In this year's Union Budget, the Finance Minister has cancelled tax saving benefits on maturity from traditional insurance policies for which the aggregate annual premium paid is more than Rs 5 lakh. Those of us who understand how much damage the insurance industry does to its customers' finances have long hoped for some real controls to be placed on it. Let's be clear that this change has nothing like that - it's just the plugging of a tax loophole. This is about the government taking care of its revenues, not about it taking care of the savers getting ripped off by insurers and their agents.

It's just incidental that this change will make some types of financial harmful policies unattractive to some people. Moreover, these people will be amongst the richer victims of the insurance industry because anyone paying more than Rs 5 lakh annual premium for a single policy is by definition rich. Insurers and their agents are free to target all those who can pay annual premia of up to Rs 4,99,999. So basically, there's no move at all on reining in this industry.

In fact, let's be clear on one thing. Except for one round of somewhat meaningful fixes applied to ULIP regulations more than a decade ago, there is no official acknowledgement - or indeed, awareness - of the real financial problems that the insurance business creates for crores of savers in the country.
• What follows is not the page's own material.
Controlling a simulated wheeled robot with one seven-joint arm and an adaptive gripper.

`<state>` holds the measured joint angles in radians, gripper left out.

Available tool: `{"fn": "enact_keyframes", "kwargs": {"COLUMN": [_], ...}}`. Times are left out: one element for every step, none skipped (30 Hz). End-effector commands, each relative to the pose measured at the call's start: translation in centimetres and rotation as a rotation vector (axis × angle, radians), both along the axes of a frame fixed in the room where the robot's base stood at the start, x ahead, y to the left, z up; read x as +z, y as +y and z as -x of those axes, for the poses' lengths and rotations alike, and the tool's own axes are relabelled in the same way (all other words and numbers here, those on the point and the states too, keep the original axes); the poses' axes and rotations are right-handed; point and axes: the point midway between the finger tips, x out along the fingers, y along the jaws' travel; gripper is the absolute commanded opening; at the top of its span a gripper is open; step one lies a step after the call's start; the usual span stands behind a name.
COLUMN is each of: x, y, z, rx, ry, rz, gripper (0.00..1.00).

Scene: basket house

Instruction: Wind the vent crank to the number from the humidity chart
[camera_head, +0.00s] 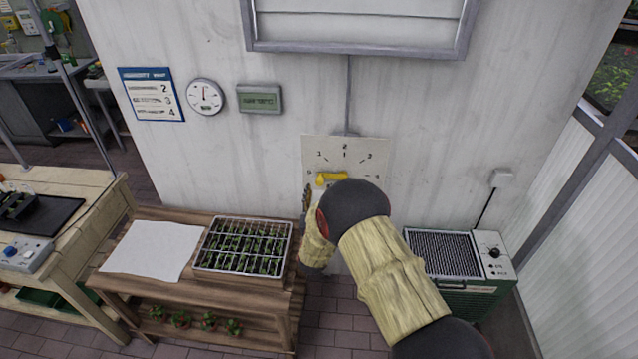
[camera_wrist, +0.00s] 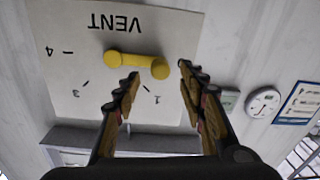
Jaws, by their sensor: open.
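The vent crank (camera_head: 329,179) is a yellow lever on a pale dial plate (camera_head: 375,145) on the wall, with numbers around it. In the head view its arm points left, toward the leftmost mark. In the wrist view the plate (camera_wrist: 185,28) appears upside down, and the crank (camera_wrist: 136,63) has its knob end toward my fingers. My gripper (camera_wrist: 158,78) is open, its fingertips near the knob on either side; contact cannot be told. In the head view my arm partly hides my gripper (camera_head: 306,199) and the plate. The humidity chart (camera_head: 151,94) is blue-bordered with rows numbered 2, 3 and 4.
A round gauge (camera_head: 206,97) and a small digital display (camera_head: 260,99) hang right of the chart; the display's text is unclear. A wooden bench (camera_head: 205,286) with a seedling tray (camera_head: 243,246) stands below left. A green heater-like unit (camera_head: 458,258) stands at right.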

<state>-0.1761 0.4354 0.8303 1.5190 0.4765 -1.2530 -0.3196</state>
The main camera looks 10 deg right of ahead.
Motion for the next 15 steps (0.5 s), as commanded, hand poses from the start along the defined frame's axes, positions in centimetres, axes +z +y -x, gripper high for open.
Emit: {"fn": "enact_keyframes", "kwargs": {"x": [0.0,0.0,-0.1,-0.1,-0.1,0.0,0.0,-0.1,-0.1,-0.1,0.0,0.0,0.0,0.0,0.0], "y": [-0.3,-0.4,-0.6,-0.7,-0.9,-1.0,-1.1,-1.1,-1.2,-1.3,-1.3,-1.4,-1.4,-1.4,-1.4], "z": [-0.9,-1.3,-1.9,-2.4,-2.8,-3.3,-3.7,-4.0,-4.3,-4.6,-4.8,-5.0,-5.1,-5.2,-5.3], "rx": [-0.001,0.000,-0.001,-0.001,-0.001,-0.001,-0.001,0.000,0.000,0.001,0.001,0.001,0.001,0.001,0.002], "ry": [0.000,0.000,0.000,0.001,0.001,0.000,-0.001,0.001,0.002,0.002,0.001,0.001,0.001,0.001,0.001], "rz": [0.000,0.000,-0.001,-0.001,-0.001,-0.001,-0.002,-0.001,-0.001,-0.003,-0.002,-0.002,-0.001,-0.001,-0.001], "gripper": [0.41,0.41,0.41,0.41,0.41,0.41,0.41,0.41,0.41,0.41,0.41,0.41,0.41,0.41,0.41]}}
What Indians need is meaningful amounts of insurance. When I say insurance, I mean real insurance, as in the money that survivors will get if an insured person dies. The other real product we need is annuity. Basically, these are the two protections that we need. One, from dying too early without enough savings. And two, that of living too long without enough savings. Protection of the people from these two financial disasters are the entire job of the insurance industry.

Instead, in the guise of real insurance, what we have is an opaque, high cost and poorly performing asset management service. Moreover, the nature of the insurance contract is highly confiscatory. If you can't pay an instalment, you lose a substantial chunk of your money. Since the insurance part and the investment are bundled together, you lose life cover as well as your returns and principal. This does not happen in any other kind of periodic investment like a mutual fund SIP or a recurring deposit. In those products, if you can't pay one or two instalments for whatever reason, it's fine. You still have the principle and the earnings from whatever you paid. This punitive confiscation is considered entirely acceptable by the insurance regulator as well as the government. To any thinking person, this is clear evidence that these institutions have either not understood the problem, or they don't care, or they have been fully house-trained by the insurance companies.

Curiously, many savers are also unable to see these problems. For example, the ultimate no-brainer in personal finance is term insurance. Anyone who has an income and has dependents should have term insurance equal to around 10 times current annual income, and yet there is a great deal of resistance among many people against buying something that doesn't give back anything. This behaviour is actively taught by insurance agents. For decades, if a customer asks about term plans, the agent would always say that you won't get anything out of it, implying that I'm saving you from a financial stupidity because I have your interest at heart.

The complete lack of any meaningful genuine reform in insurance is the most disheartening aspect of India's financial regulation. In practically every other area, from banking to mutual funds to the equity markets, there is an active regulatory effort to solve customer problems and to improve services. Insurance is a sad exception to this. The only thing is that more people understand this now and so can defend themselves against the insurance industry with this knowledge. However, this is hardly enough.